My rationale was quite simple: I want to be able to reason about syntax validity without re-checking the spec. If I can remember the rules, then good. If not, bad. That part I achieved. Then, the issue is to stay backward-compatible with as many implementations as possible. Because the code is deployed, people have habits and there is no clean slate. That part is challenging. I like what @chrisalley said and I will try to implement that sort of prettification.

Having “1. item one ” not be read as a list item because it is short a space takes it in the wrong direction.

Regarding humans vs program languages, python has meaningful indents and it is considered a programming language for not-really-programmers, so… apparently it works somehow for all those people…

vas · February 10, 2021, 6:30pm

Yes, if you want to stick to Markdown (as opposed to going with the (I believe) stricter RST, Asciidoc or org-mode), then limiting your own markdown via prettification or linting is the way to go, not trying to establish a new Markdown variant.

You mention training a neural net.
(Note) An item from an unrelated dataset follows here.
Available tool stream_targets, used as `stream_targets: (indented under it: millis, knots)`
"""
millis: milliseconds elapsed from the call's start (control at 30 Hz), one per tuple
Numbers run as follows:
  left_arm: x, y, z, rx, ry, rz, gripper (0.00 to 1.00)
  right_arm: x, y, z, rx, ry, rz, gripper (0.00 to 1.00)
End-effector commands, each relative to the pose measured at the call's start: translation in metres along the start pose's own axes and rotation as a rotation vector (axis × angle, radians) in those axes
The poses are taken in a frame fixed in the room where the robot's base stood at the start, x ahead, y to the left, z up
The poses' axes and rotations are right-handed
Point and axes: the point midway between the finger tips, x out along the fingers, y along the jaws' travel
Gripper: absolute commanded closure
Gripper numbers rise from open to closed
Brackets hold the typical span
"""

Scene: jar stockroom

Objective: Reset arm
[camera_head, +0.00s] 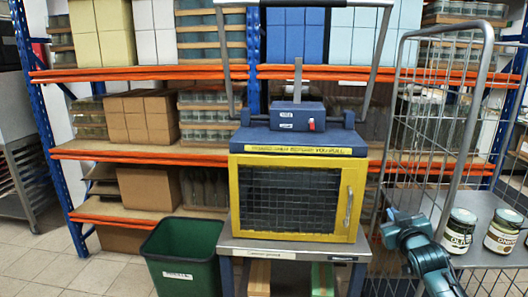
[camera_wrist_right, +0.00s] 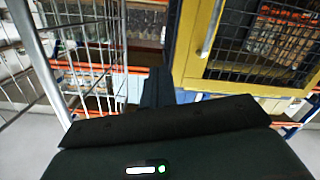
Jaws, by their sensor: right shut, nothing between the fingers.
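My right gripper (camera_head: 393,222) shows at the lower right of the head view, in front of the wire cage trolley's left side. In the right wrist view its dark fingers (camera_wrist_right: 157,86) are together with nothing between them. It is apart from the yellow-framed mesh cabinet (camera_head: 349,205), which is to its left in the head view and at the upper right in the wrist view (camera_wrist_right: 192,55). The cabinet door is closed. My left gripper is in neither view.
The wire trolley (camera_head: 480,75) holds two labelled jars, one olive (camera_head: 460,229) and one beside it (camera_head: 502,232). A green bin (camera_head: 184,255) stands left of the cabinet's table (camera_head: 292,247). Orange-beamed shelves (camera_head: 160,73) with boxes fill the back.

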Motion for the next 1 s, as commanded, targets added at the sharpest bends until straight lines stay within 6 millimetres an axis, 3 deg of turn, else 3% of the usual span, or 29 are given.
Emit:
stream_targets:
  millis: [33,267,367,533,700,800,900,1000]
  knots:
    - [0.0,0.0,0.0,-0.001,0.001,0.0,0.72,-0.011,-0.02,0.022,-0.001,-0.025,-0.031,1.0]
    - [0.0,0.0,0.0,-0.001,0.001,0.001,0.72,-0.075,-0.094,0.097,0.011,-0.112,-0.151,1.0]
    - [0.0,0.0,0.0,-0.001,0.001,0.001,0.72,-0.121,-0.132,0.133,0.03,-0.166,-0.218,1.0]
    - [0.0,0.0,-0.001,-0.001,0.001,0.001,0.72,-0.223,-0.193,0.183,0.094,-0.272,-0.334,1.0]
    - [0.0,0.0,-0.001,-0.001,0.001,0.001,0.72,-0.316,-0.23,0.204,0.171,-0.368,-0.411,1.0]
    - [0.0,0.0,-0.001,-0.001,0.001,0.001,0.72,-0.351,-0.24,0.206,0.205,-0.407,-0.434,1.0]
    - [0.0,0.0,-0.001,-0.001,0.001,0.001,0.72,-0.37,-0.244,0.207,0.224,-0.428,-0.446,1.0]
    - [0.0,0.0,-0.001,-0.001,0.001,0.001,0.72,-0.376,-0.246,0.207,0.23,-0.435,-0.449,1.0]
I’ve also used AI to explain why Markdown is the way it is. I strongly believe this to be the reason Markdown is so popular. Let’s not destroy that, especially since there already exist numerous Markdown-like “strict” code-like formats. In fact I think we can take Markdown’s “pseudo AI” even further down the try to interpret the plain text with human eyes path. I’m even working on it. Though maybe a trained NN would be better than pseudo-AI heuristics.
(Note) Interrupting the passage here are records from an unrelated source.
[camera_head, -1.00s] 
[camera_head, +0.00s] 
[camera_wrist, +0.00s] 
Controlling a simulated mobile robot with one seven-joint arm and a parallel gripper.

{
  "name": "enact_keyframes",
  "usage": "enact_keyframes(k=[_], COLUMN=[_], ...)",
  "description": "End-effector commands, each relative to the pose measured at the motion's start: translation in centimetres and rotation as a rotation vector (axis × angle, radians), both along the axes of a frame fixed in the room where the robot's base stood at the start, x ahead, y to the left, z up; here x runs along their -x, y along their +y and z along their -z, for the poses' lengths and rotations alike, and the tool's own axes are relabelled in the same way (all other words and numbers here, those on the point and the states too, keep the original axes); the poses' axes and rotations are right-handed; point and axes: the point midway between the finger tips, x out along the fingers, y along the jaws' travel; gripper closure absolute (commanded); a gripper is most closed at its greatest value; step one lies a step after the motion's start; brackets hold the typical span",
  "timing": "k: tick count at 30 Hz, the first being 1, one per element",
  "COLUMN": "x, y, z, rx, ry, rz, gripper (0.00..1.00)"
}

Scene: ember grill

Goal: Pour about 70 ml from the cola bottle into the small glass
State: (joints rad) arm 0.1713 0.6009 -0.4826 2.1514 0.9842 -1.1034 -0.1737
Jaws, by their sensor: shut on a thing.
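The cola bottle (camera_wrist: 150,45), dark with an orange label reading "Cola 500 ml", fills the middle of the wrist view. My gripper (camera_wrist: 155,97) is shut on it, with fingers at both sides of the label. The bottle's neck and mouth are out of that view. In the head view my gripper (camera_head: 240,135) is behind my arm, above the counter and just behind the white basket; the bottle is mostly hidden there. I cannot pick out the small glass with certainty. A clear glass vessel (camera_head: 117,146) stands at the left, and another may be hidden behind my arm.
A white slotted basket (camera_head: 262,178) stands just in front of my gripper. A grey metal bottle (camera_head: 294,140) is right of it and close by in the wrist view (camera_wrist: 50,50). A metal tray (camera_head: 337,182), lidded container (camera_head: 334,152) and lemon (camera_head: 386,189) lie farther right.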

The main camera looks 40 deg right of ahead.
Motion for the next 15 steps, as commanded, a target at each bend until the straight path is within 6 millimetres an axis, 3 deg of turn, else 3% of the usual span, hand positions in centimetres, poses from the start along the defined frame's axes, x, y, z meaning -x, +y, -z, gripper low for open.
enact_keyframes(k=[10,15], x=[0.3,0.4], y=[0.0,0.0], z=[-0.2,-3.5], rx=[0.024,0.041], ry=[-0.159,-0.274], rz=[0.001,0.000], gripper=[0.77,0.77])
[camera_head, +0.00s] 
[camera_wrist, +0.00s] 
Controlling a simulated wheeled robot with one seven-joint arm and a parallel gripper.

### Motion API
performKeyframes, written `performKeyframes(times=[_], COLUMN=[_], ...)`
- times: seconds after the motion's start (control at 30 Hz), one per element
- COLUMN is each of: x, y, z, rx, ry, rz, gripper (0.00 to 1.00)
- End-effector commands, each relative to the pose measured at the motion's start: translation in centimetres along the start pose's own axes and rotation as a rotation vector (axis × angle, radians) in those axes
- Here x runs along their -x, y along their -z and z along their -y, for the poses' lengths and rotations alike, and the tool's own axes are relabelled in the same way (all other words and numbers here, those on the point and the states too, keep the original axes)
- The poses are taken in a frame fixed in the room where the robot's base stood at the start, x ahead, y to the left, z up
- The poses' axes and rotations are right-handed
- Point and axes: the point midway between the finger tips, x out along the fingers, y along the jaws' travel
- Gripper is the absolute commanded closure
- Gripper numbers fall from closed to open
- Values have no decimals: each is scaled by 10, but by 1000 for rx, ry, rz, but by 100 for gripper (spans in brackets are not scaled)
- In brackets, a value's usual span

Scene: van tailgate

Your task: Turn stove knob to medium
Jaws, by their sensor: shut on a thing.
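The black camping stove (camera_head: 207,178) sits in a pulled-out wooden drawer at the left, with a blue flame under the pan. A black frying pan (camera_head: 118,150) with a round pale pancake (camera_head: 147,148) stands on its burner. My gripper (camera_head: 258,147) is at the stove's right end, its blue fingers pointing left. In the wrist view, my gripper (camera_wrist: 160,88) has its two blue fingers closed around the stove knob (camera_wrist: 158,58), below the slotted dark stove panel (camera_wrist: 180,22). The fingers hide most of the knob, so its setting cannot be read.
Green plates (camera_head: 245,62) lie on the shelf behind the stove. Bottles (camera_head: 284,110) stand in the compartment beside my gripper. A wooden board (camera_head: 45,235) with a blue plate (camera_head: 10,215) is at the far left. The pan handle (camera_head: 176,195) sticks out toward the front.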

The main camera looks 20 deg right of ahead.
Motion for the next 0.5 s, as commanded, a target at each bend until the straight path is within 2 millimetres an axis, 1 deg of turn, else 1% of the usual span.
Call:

I beg to differ and most python programmers would take your claim as not just wrong, but insulting. In any case, Markdown is in no way analogous to Python.

The thing is the rules are only complicated for pretty extreme corner cases. Markdown more than meets the 80/20 rule for what it is attempting to do. Probably 95/5 or even 99/1. Most writers have no problem with it. It’s mainly parser programmers who complain . I believe the flaws Markdown/CommonMark has (like the rules for lazy continuation) are flawed because they don’t follow the original principle about readability for humans enough, and as I mentioned above I would fix it in the opposite direction you advocate.